Si vamos a considerar las matemáticas como un fin en sí mismo, y no como una educación técnica para ingenieros, es muy deseable salvaguardar la pureza y la exactitud de su razonamiento. En consecuencia, habría que hacer que los que han alcanzado la suficiente familiaridad con sus aspectos más sencillos volvieran la mirada atrás, desde las proposiciones que han aceptado como evidentes, a principios cada vez más fundamentales, de los que puedan deducirse las que se presentaron previamente como premisas. Habría que enseñarles que un examen más detenido demuestra que son falsas muchas de las proposiciones que a un espíritu inexperto le parecían sin embargo evidentes (cosa que la teoría del infinito ilustra muy adecuadamente). De esta forma se les conducirá a cuestionar con escepticismo los principios básicos, a un examen de los fundamentos sobre los que se ha construido todo el edificio del razonamiento o, para utilizar una metáfora posiblemente más adecuada, del gran tronco del que brotan y se abren las ramas. En este nivel es bueno estudiar de nuevo los aspectos elementales de las matemáticas, sin preguntarnos ya simplemente si una proposición dada es verdadera, sino también cómo se desarrolla a partir de los principios centrales de la lógica. Ahora se puede responder a preguntas de esta naturaleza con una precisión y una seguridad que antiguamente eran imposibles; y en las cadenas de razonamientos que requiere la respuesta se revela por fin la unidad de todas las disciplinas matemáticas.

En la gran mayoría de los libros de texto de matemáticas hay una falta absoluta de unidad en el método y de un desarrollo sistemático de un tema central. Se demuestran proposiciones de los tipos más diversos por cualquier medio que se considere más fácilmente comprensible, y se dedica mucho espacio a simples curiosidades que no contribuyen en nada al argumento principal. Sin embargo, en las obras más grandes, la unidad y la inexorabilidad se sienten como en el desarrollo de un drama; en las premisas se propone la consideración de un tema, y en cada paso posterior se realiza un progreso claro en el dominio de su naturaleza.
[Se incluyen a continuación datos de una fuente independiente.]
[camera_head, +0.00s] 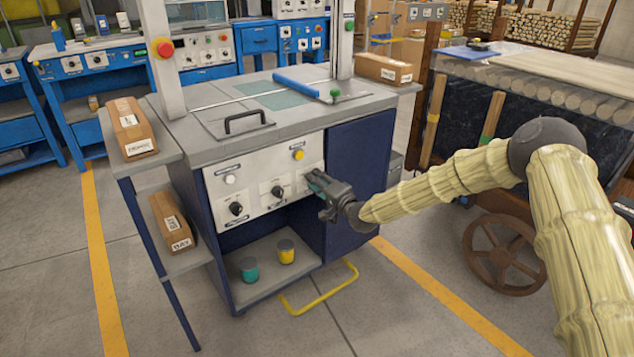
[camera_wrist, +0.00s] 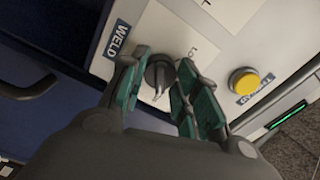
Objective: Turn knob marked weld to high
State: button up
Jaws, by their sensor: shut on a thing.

El amor por el sistema, por la interconexión, que es tal vez la esencia última del impulso intelectual, puede encontrar más vía libre en las matemáticas que en ningún otro lugar. Al estudiante que siente este impulso no hay que contrariarlo con una serie de ejemplos insignificantes o distraerlo con curiosidades divertidas, sino animarlo a hacer hincapié en los principios fundamentales, a familiarizarse con la estructura de los diferentes temas que se le presentan, a que siga cómodamente los pasos de las deducciones más importantes. De esta forma se cultiva un buen nivel intelectual, y se enseña a la atención selectiva a extenderse con preferencia sobre lo que es importante y esencial.
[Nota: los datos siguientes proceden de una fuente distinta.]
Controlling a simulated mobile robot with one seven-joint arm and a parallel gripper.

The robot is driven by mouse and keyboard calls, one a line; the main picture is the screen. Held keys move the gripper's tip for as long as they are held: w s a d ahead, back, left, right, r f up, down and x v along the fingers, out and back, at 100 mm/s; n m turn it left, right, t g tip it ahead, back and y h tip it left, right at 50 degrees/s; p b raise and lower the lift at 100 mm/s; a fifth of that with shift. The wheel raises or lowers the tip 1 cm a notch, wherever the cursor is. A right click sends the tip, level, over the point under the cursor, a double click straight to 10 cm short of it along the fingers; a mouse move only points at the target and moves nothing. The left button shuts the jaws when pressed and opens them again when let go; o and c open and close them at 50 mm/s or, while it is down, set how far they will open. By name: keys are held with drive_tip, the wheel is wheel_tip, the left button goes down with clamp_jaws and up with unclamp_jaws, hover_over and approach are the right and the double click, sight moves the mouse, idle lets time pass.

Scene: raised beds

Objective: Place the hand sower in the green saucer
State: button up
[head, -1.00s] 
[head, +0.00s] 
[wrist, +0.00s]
Cuando las diferentes disciplinas en que se dividen las matemáticas hayan sido consideradas cada una como un todo lógico, como un desarrollo natural de las proposiciones que constituyen sus principios, el estudiante será capaz de comprender la ciencia fundamental que unifica y sistematiza el conjunto del razonamiento deductivo. Se trata de la lógica simbólica, disciplina que, aunque debe su nacimiento a Aristóteles, es sin embargo producto casi por completo, en sus desarrollos más amplios, del siglo XIX, y en la actualidad todavía se está perfeccionando, desde luego, con gran rapidez. El auténtico método de descubrimiento en lógica simbólica, y probablemente también el mejor método de presentar la disciplina a un estudiante que ya conoce otras partes de las matemáticas, es el análisis de ejemplos reales de razonamiento deductivo, con el propósito de que descubra los principios utilizados. Estos principios, en su mayoría, están tan arraigados en nuestros instintos de raciocinio que los utilizamos casi inconscientemente, y sólo se pueden sacar a la luz con mucho esfuerzo y paciencia. Pero cuando los hemos encontrado por fin, se descubre que son poco numerosos y que son el único origen de todo en las matemáticas puras. El descubrimiento de que todas las matemáticas se deducen inevitablemente de una pequeña colección de leyes fundamentales realza inconmensurablemente la belleza intelectual del conjunto; para quienes se han sentido agobiados por la naturaleza fragmentaria e incompleta de la mayoría de las cadenas de deducción existentes, este descubrimiento se presenta con toda la fuerza abrumadora de una revelación; como un palacio que surgiera de las brumas otoñales a medida que el viajero subiera por una ladera italiana, las majestuosas plantas del edificio matemático aparecen en el orden y la proposición correctos, con una perfección nueva en cada una de sus partes.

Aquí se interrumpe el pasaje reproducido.